“We talked about the Supreme Court — I’m looking forward to making sure there’s a Black woman on the Supreme Court to make sure we in fact get everyone represented,” he said during a debate among Democratic candidates in February.
At a June news conference, the former vice president said, “We are putting together a list of African American women who are qualified and have the experience to be on the court. I am not going to release that until we go further down the line in vetting them as well.”
Pressure for Biden to share those names could increase as both campaigns look for new ways to motivate voters to turn out. The morning after Ginsburg’s death, Trump pushed Biden to release a list of his potential nominees to the Supreme Court. Campaign aides say Biden is not likely to grant Trump’s wish. Regardless, conservative critics of the Democratic nominee who view a victory for him in November as a threat to their ideas of America could use his previous words against him.

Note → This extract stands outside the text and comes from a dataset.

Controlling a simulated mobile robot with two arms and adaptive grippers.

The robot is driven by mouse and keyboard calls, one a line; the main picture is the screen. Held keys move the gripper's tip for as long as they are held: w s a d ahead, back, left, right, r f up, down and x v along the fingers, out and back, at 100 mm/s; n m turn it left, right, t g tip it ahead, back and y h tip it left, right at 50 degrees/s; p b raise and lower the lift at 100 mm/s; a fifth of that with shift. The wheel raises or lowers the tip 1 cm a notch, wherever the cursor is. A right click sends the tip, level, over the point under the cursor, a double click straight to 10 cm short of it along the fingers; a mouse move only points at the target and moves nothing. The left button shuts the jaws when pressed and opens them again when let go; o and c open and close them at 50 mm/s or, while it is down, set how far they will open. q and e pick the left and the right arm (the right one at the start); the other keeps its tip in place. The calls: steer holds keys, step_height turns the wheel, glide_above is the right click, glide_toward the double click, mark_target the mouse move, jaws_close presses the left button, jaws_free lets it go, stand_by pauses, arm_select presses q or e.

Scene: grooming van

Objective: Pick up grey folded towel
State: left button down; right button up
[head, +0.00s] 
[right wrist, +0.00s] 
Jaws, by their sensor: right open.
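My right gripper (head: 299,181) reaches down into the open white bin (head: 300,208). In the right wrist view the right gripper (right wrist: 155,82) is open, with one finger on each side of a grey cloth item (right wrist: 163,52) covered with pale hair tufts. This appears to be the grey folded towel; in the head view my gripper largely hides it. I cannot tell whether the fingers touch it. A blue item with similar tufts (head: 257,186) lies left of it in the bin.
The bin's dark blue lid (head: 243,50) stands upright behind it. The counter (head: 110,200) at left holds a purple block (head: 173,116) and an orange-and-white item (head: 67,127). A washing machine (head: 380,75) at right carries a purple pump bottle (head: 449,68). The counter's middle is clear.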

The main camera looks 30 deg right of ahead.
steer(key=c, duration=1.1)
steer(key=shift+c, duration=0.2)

In recent months, Trump has leaned into stoking fears among the White voters who supported him in 2016 about what America could look like under a Biden presidency. His recent claims that the former vice president will destroy suburbia by making it more ethnically and socioeconomically diverse were rooted in a campaign appealing to the grievances of White Americans uncomfortable with an increasingly diversifying country. Now, Trump is pivoting to focus on how Biden’s response to the Supreme Court will affect his largely White base.
The president has curried favor with his base since the 2016 campaign by promising to nominate judges to the courts who will uphold rulings consistent with the values and worldviews of social conservatives, especially on issues related to gender, race and LGBT issues. Both of Trump’s Supreme Court appointments — Neil M. Gorsuch and Brett M. Kavanaugh — are White men, a demographic that has consistently supported Trump. But those appointments have also reinforced the idea the president is not prioritizing the concerns of women, the largest voting bloc in the country and one Trump has struggled with since his first term. Perhaps as a result, he is planning to nominate a woman to the bench, according to a Washington Post report — something that could help him with voters in the swing states likely to determine the outcome of the election.

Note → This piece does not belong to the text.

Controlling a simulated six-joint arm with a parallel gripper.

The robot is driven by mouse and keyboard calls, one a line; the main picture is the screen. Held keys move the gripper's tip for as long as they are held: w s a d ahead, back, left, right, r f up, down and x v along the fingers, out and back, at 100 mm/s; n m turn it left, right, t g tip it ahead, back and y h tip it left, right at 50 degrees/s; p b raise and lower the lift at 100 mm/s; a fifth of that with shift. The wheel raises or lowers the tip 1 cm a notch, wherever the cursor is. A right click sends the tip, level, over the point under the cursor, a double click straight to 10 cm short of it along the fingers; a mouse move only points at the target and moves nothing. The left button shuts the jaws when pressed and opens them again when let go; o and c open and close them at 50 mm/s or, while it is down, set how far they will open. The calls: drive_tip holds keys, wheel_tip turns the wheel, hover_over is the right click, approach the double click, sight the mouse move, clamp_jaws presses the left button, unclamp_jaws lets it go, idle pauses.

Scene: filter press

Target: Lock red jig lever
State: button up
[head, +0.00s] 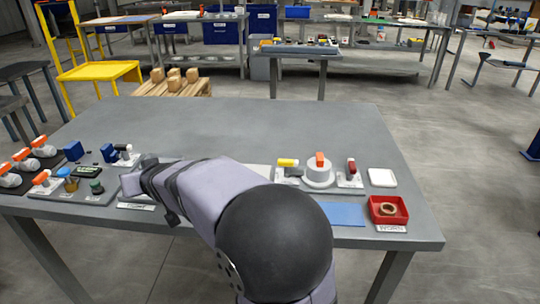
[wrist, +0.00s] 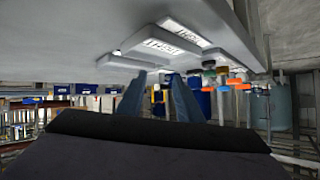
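The jig with the dark red lever (head: 351,166) stands at the right of the table in the head view, on a small pale base. Its lever looks roughly upright. A jig with a yellow lever (head: 288,162) and a round white fixture with an orange handle (head: 319,168) stand to its left. My gripper (wrist: 156,80) shows two blue-grey fingers apart in the wrist view, with nothing seen between them. In the head view, my arm reaches to the left, well away from the red lever, and mostly hides the gripper. The red lever is not made out in the wrist view.
A red bin (head: 402,217) with a tan ring (head: 388,209), a blue mat (head: 341,213) and a white pad (head: 382,177) lie near the red-lever jig. Orange-handled valves (head: 39,147) and small parts crowd the left end. The back of the table is clear.

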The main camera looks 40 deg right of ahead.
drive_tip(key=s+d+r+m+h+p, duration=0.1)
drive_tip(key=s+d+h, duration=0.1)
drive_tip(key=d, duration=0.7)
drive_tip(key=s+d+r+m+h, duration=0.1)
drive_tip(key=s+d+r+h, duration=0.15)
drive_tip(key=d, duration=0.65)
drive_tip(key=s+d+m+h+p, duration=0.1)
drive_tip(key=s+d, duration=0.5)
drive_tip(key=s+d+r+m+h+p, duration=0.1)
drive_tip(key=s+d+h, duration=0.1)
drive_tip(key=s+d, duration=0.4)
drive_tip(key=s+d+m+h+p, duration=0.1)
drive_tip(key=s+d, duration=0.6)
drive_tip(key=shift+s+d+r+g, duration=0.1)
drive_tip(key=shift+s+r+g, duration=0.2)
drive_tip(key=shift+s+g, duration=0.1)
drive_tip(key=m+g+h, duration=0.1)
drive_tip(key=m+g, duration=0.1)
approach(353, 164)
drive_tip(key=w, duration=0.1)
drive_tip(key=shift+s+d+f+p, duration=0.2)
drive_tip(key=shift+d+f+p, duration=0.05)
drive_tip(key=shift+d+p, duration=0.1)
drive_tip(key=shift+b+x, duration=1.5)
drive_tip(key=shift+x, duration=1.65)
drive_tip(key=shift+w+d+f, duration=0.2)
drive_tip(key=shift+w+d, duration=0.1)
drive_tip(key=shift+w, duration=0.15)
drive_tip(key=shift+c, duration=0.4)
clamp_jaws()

The death of Ginsburg gives Biden another opportunity to distinguish himself from Trump. The former vice president made history by making Sen. Kamala D. Harris (D.-Calif.) the first woman of color to be a major party’s vice-presidential nominee. But in a presidential race that is expected to be close, attempts to increase turnout among the base are likely to continue right up until Election Day. For the Democratic Party, one way to do so will be to work on further strengthening its nominee’s support among Black voters — an influential demographic whose 2016 turnout was below expectations — especially, Black women.